Bibliothek des Kapuzinerklosters


Adresse. Kapucínské námestí 5, 602 00 Brno
Telefon. (05) 42 21 32 32

Unterhaltsträger. Ceskomoravská provincie kapucínského rádu [Böhmisch-mährische Provinz des Kapuzinerordens]
Funktion. Klosterbibliothek.
Sammelgebiete. Der Altbestand wurde zwischen 1950 und 1993 nicht vermehrt.

Benutzungsmöglichkeiten. Präsenzbibliothek. Benutzung nach Rücksprache mit dem Klostervorstand. - Leihverkehr: nicht angeschlossen.
Gedruckte Informationen. Vladislav Dokoupil: Knihovna kláštera kapucínu v Brne. Prvodce pro exkurze [Die Bibliothek des Kapuzinerklosters in Brünn. Führer für Exkursionen]. Brno 1965.
Hinweise für anreisende Benutzer. Schriftliche Anmeldung erforderlich. Fußwegnähe vom Hauptbahnhof. - Keine Parkmöglichkeiten in unmittelbarer Nähe.

1. BESTANDSGESCHICHTE

1.1 Die Kapuzinermönche kamen im Jahr 1604 nach Brünn, wo ihnen der damalige Landeshauptmann Ladislav Berka von Dub-Lipa vor dem sogenannten Mönitzer Thore ein Kloster und eine Kirche erbauen ließ, die 1606 geweiht wurden. Die Klosterbibliothek muß bereits früh entstanden sein, da sich in den Büchern Besitzeinträge aus den Jahren 1606, 1609, 1612, 1614 und 1615 befinden. 1618 ist bereits der Vermerk Catalogo inscriptus eingetragen worden, der erwähnte Katalog ist jedoch leider nicht mehr vorhanden. Da die Kapuziner ein Bettelorden waren, erhielten sie die meisten Bücher durch Schenkungen oder aus Nachlässen. Davon zeugen die Besitzeinträge verschiedener Stifter und Vorbesitzer. Darunter sind der Brünner Domherr Vinzenz Vourius, der Stadtpfarrer Michael Schwab (

†1613, etwa 50 Bücher), der Prior der Augustiner J. V. Barnabaeus (Schenkung 1620), ferner Franz Hovorius (1633) und der Stadtpfarrer Johann Paschasius (1641-1643). Eine große Erweiterung des Bestandes ergab sich auch durch die Teilnahme der Kapuziner an der Gegenreformation, als beschlagnahmte nicht-katholische und lutherische Bücher als libri prohibiti in die Abteilung der verbotenen Bücher eingereiht wurden. Kapuzinerkloster

1.2 Wegen der drohenden Belagerung Brünns durch die Schweden im Jahre 1645 wurde das Klostergebäude abgebrochen.
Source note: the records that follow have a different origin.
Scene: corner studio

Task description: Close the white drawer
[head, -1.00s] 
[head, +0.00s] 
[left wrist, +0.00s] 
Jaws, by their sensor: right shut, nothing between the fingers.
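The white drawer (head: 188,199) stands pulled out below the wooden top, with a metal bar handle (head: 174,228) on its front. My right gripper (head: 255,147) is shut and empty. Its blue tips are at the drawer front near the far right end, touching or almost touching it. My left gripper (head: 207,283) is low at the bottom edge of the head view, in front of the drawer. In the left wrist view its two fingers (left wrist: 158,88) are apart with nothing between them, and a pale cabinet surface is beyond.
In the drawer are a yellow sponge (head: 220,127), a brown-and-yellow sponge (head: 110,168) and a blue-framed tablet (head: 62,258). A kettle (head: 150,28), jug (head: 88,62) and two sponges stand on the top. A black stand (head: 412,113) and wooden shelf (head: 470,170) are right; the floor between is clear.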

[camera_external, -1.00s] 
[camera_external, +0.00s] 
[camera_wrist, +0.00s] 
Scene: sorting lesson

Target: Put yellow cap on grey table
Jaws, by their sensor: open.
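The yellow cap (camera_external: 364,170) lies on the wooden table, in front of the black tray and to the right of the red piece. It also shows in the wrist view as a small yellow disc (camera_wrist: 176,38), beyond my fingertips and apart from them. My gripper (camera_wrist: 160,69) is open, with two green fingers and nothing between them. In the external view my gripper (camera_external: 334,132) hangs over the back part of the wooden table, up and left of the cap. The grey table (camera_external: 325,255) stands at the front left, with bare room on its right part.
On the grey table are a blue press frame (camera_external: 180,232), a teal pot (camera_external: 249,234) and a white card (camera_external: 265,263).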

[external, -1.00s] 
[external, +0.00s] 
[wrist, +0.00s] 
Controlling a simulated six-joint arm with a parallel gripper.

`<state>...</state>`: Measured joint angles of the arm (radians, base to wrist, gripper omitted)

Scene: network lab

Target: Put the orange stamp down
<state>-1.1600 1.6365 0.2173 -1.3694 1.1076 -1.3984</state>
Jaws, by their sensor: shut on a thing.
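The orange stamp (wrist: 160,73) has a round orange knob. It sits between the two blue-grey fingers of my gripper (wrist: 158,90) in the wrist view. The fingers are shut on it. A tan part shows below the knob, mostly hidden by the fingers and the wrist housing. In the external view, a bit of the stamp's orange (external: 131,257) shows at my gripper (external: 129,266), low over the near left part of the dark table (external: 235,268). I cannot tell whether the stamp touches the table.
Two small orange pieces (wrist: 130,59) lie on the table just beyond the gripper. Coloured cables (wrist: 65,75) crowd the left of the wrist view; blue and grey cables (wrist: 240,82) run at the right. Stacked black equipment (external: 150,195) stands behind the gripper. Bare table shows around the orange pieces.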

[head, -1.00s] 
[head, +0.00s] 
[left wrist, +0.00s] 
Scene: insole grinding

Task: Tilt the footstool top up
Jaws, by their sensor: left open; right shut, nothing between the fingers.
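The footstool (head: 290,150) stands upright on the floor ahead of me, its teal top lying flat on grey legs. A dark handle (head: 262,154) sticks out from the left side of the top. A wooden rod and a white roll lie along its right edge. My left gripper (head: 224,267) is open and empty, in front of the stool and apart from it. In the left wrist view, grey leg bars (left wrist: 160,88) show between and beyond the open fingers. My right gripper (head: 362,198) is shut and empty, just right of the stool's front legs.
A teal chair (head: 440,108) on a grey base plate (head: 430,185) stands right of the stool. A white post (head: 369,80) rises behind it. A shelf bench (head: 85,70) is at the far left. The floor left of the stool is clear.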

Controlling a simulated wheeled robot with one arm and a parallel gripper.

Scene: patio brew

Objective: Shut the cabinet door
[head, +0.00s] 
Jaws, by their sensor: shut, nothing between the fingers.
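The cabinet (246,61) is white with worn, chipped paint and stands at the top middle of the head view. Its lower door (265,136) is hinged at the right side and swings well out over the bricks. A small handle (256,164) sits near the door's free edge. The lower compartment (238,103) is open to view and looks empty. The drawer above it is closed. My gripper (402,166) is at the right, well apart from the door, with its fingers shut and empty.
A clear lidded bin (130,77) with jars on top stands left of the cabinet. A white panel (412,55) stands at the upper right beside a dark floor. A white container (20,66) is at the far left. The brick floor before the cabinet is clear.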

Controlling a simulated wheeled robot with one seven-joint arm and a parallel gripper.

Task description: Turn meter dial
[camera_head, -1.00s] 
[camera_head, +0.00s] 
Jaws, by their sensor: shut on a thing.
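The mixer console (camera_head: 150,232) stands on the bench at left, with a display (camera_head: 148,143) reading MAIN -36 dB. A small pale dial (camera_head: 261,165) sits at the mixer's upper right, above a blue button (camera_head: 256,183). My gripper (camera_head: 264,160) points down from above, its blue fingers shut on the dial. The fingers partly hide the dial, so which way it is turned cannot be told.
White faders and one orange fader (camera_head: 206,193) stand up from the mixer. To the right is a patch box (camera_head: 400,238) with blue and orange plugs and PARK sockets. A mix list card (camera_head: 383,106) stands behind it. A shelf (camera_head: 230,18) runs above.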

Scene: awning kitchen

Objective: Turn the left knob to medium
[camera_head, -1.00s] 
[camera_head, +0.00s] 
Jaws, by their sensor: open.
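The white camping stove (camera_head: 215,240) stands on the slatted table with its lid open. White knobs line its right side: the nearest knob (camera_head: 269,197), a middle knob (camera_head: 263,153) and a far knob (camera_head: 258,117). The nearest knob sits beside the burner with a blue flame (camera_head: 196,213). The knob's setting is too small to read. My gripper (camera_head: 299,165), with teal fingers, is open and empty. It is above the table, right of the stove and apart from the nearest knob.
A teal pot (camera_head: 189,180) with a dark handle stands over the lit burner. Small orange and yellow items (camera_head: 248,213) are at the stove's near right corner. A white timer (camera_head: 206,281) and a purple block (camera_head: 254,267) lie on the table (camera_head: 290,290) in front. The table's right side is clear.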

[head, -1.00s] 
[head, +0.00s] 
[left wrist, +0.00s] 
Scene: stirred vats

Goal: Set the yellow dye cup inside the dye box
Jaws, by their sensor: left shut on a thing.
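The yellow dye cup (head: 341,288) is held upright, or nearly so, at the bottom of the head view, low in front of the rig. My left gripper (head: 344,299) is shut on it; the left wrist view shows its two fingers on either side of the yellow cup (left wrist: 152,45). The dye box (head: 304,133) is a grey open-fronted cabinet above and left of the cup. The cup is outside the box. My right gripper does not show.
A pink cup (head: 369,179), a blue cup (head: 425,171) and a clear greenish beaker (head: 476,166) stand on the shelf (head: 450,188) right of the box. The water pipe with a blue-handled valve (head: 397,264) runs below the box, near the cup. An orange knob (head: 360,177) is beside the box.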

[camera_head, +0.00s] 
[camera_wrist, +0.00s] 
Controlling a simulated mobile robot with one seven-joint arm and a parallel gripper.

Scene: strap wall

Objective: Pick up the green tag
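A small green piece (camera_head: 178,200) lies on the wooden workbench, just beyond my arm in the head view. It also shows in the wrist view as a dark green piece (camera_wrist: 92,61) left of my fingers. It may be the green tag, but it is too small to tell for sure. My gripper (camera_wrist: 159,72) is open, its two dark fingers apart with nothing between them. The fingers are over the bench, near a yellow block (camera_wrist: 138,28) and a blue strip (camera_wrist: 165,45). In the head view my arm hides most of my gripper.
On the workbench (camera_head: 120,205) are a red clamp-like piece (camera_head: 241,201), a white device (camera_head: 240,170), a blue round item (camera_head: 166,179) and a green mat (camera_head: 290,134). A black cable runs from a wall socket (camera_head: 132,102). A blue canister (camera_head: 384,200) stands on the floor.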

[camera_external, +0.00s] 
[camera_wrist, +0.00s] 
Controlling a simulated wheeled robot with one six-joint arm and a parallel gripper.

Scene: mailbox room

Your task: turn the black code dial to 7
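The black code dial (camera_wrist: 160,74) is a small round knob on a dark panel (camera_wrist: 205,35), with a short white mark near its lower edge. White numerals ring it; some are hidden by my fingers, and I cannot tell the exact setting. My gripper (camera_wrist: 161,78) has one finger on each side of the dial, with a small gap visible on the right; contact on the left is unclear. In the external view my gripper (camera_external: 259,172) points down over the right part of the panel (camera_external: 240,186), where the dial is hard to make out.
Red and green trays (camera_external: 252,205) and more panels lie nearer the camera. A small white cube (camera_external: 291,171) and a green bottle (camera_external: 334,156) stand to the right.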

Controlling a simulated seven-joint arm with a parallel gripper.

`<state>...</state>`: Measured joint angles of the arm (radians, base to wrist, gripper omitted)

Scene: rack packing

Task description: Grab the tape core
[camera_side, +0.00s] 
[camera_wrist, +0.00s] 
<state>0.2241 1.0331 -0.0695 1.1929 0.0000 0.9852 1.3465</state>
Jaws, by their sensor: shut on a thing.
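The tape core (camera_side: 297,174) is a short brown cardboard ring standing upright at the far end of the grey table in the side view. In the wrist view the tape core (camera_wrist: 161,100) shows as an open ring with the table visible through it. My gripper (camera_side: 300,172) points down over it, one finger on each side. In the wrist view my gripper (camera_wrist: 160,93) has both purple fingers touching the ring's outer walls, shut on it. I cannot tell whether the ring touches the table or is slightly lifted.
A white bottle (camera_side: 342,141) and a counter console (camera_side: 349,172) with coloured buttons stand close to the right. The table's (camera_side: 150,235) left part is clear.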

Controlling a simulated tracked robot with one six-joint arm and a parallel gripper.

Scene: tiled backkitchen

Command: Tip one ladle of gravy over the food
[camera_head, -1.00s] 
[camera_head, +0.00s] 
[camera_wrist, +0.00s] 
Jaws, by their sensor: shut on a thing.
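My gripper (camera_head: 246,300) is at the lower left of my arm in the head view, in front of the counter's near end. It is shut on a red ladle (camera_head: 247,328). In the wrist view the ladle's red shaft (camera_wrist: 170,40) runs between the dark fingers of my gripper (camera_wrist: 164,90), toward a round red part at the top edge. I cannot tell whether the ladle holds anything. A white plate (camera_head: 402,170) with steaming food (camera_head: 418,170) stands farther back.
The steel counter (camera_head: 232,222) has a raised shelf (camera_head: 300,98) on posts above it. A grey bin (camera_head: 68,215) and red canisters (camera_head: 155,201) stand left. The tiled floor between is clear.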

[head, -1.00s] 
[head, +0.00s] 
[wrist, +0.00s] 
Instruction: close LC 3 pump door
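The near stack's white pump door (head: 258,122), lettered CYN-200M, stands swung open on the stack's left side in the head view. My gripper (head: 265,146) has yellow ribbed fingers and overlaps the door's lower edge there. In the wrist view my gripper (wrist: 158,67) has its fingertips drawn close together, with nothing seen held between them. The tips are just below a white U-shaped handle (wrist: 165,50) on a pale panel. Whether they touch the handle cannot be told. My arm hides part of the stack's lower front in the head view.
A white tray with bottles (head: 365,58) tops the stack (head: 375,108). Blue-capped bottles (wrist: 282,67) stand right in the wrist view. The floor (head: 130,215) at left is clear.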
Die Ordensbrüder wurden zunächst im alten Rathaus und in einem Haus beim Bischofshof am Krautmarkt untergebracht. 1648 schenkte ihnen Graf Franz von Magnis ein Haus auf dem Kohlmarkt zum Aufbau eines Klosters, das zwischen 1648 und 1651 errichtet wurde. Die Bibliothek entwickelte sich auch hier vor allem durch Schenkungen. Unter den Stiftern waren der Pfarrer in Kunštát [Kunstadt] Bernhard Voscinius (†1667, etwa 50 Bücher), der Brünner Drucker Jakob Maximilian Swoboda († 1736), der von den Kapuzinern specialis benefactor noster genannt wurde, sowie Nikolaus Bellaci († um 1753, über 60 Bücher).

1.3 Als Vermächtnis des bekannten Pandurenobersten Franz Freiherr von der Trenck, der als Staatsgefangener 1749 auf dem Spielberg verstarb und in der Klosterkirche beigesetzt wurde, erhielt das Kloster eine Kapitalstiftung von 4000 Gulden. Diese wurde jedoch vom Fiskus angefochten und erst durch Kaiserin Maria Theresia im Jahre 1753 genehmigt. Nach der Überlieferung hängt die Vergrößerung des Klosters und die Errichtung des sogenannten Trenckschen Traktes mit dieser Schenkung zusammen. Hier befinden sich auch die Bibliotheksräume, die zwischen 1753 und 1773 entstanden. Der Bibliothekssaal besitzt eine originale Rokoko-Ausstattung, zu der als Curiosum eine verglaste Nische gehört, in der ein Menschenskelett ausgestellt stand. Zu erwähnen ist ferner das Deckenfresko von Josef Stern (1716-1775?). Die Bücherrücken wurden einheitlich mit grauer Ölfarbe angestrichen und mit schwarzen Aufschriften versehen. Diese Buchausstattung ist für die Kapuzinerbibliotheken in Böhmen und Mähren typisch.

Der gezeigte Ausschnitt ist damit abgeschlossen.